▶ [Task prompt]:
Retype every entry exactly, character for character.

Recorded robot episodes
————————

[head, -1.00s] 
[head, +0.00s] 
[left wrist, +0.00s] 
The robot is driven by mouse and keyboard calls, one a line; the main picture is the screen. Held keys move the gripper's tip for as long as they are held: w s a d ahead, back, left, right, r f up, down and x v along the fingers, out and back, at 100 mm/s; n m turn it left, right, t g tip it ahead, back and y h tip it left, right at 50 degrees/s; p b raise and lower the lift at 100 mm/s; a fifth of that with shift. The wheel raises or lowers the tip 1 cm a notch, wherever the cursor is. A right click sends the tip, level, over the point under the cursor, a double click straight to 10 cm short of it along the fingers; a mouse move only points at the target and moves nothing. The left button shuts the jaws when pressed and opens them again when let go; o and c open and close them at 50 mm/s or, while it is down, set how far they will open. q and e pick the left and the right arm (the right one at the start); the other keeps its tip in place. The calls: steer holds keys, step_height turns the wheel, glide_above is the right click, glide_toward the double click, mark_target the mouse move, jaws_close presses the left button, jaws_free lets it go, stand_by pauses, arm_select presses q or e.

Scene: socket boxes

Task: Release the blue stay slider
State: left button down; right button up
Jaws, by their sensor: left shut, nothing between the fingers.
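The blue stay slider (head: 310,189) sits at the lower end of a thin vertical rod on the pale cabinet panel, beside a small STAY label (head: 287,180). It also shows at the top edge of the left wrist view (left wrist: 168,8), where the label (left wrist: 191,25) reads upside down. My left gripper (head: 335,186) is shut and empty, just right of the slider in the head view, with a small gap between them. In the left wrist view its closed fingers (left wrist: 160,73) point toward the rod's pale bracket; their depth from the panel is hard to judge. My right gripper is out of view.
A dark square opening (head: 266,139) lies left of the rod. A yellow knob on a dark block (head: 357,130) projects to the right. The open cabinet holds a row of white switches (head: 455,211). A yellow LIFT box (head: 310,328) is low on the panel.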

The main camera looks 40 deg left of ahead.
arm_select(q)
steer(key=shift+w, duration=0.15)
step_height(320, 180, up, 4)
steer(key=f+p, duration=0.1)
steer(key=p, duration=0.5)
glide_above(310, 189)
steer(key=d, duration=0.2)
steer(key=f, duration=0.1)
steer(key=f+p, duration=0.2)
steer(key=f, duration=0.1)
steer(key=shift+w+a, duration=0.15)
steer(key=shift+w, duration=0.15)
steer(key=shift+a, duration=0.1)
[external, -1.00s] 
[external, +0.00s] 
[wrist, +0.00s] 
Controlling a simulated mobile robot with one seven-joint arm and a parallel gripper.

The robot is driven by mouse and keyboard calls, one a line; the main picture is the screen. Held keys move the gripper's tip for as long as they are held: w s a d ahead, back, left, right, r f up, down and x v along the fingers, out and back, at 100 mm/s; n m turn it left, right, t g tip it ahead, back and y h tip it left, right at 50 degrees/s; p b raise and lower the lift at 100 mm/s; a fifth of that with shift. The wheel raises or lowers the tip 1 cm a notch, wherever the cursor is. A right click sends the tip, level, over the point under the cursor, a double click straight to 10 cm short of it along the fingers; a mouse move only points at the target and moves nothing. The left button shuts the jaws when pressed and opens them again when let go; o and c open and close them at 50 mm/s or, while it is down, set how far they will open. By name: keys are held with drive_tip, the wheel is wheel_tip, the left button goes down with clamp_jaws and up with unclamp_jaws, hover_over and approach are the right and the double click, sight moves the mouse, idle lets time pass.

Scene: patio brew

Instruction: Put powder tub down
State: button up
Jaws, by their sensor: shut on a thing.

————————

▶ [Output]:
[head, -1.00s] 
[head, +0.00s] 
[left wrist, +0.00s] 
The robot is driven by mouse and keyboard calls, one a line; the main picture is the screen. Held keys move the gripper's tip for as long as they are held: w s a d ahead, back, left, right, r f up, down and x v along the fingers, out and back, at 100 mm/s; n m turn it left, right, t g tip it ahead, back and y h tip it left, right at 50 degrees/s; p b raise and lower the lift at 100 mm/s; a fifth of that with shift. The wheel raises or lowers the tip 1 cm a notch, wherever the cursor is. A right click sends the tip, level, over the point under the cursor, a double click straight to 10 cm short of it along the fingers; a mouse move only points at the target and moves nothing. The left button shuts the jaws when pressed and opens them again when let go; o and c open and close them at 50 mm/s or, while it is down, set how far they will open. q and e pick the left and the right arm (the right one at the start); the other keeps its tip in place. The calls: steer holds keys, step_height turns the wheel, glide_above is the right click, glide_toward the double click, mark_target the mouse move, jaws_close presses the left button, jaws_free lets it go, stand_by pauses, arm_select presses q or e.

Scene: socket boxes

Task: Release the blue stay slider
State: left button down; right button up
Jaws, by their sensor: left shut, nothing between the fingers.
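The blue stay slider (head: 310,189) sits at the lower end of a thin vertical rod on the pale cabinet panel, beside a small STAY label (head: 287,180). It also shows at the top edge of the left wrist view (left wrist: 168,8), where the label (left wrist: 191,25) reads upside down. My left gripper (head: 335,186) is shut and empty, just right of the slider in the head view, with a small gap between them. In the left wrist view its closed fingers (left wrist: 160,73) point toward the rod's pale bracket; their depth from the panel is hard to judge. My right gripper is out of view.
A dark square opening (head: 266,139) lies left of the rod. A yellow knob on a dark block (head: 357,130) projects to the right. The open cabinet holds a row of white switches (head: 455,211). A yellow LIFT box (head: 310,328) is low on the panel.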

The main camera looks 40 deg left of ahead.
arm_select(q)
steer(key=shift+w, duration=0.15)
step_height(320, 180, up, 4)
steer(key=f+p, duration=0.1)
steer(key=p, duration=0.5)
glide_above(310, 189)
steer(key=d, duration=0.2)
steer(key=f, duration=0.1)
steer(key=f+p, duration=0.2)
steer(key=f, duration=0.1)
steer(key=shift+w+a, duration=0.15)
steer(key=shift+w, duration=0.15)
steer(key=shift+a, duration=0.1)
[external, -1.00s] 
[external, +0.00s] 
[wrist, +0.00s] 
Controlling a simulated mobile robot with one seven-joint arm and a parallel gripper.

The robot is driven by mouse and keyboard calls, one a line; the main picture is the screen. Held keys move the gripper's tip for as long as they are held: w s a d ahead, back, left, right, r f up, down and x v along the fingers, out and back, at 100 mm/s; n m turn it left, right, t g tip it ahead, back and y h tip it left, right at 50 degrees/s; p b raise and lower the lift at 100 mm/s; a fifth of that with shift. The wheel raises or lowers the tip 1 cm a notch, wherever the cursor is. A right click sends the tip, level, over the point under the cursor, a double click straight to 10 cm short of it along the fingers; a mouse move only points at the target and moves nothing. The left button shuts the jaws when pressed and opens them again when let go; o and c open and close them at 50 mm/s or, while it is down, set how far they will open. By name: keys are held with drive_tip, the wheel is wheel_tip, the left button goes down with clamp_jaws and up with unclamp_jaws, hover_over and approach are the right and the double click, sight moves the mouse, idle lets time pass.

Scene: patio brew

Instruction: Put powder tub down
State: button up
Jaws, by their sensor: shut on a thing.

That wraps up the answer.